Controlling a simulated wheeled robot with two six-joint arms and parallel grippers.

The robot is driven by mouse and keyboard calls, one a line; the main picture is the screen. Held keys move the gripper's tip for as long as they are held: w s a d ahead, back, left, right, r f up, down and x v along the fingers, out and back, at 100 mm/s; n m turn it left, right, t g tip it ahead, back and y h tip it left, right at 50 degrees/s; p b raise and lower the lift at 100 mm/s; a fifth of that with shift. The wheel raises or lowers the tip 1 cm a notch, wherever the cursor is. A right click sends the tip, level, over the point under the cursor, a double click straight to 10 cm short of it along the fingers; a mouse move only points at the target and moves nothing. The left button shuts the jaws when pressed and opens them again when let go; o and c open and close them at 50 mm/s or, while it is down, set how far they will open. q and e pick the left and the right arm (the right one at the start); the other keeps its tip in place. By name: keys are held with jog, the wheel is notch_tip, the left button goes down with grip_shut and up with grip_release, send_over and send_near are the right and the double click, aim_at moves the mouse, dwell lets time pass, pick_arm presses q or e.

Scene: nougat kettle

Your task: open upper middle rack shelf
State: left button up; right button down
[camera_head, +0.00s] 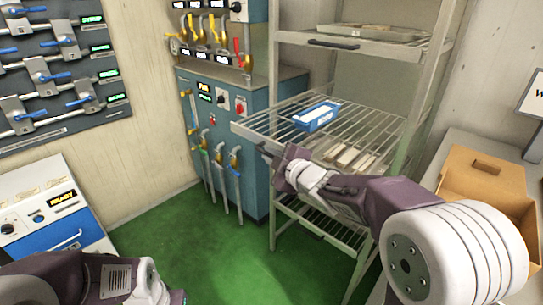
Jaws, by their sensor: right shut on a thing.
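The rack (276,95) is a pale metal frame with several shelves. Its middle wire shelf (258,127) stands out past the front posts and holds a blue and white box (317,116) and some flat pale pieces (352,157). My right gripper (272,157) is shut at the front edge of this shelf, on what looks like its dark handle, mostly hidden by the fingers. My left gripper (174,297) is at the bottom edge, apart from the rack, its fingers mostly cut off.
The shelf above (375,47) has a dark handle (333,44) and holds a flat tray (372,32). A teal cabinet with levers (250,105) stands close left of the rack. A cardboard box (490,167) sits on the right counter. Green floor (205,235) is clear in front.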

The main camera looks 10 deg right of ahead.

-----

YOUR GOAL →
All lines from the one holding "Your task: open upper middle rack shelf" to the end of the listing above need to be duplicated exactly. None of the pictures should be included.

RESPONSE BELOW →
Your task: open upper middle rack shelf
State: left button up; right button down
[camera_head, +0.00s] 
Jaws, by their sensor: right shut on a thing.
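The rack (276,95) is a pale metal frame with several shelves. Its middle wire shelf (258,127) stands out past the front posts and holds a blue and white box (317,116) and some flat pale pieces (352,157). My right gripper (272,157) is shut at the front edge of this shelf, on what looks like its dark handle, mostly hidden by the fingers. My left gripper (174,297) is at the bottom edge, apart from the rack, its fingers mostly cut off.
The shelf above (375,47) has a dark handle (333,44) and holds a flat tray (372,32). A teal cabinet with levers (250,105) stands close left of the rack. A cardboard box (490,167) sits on the right counter. Green floor (205,235) is clear in front.

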The main camera looks 10 deg right of ahead.

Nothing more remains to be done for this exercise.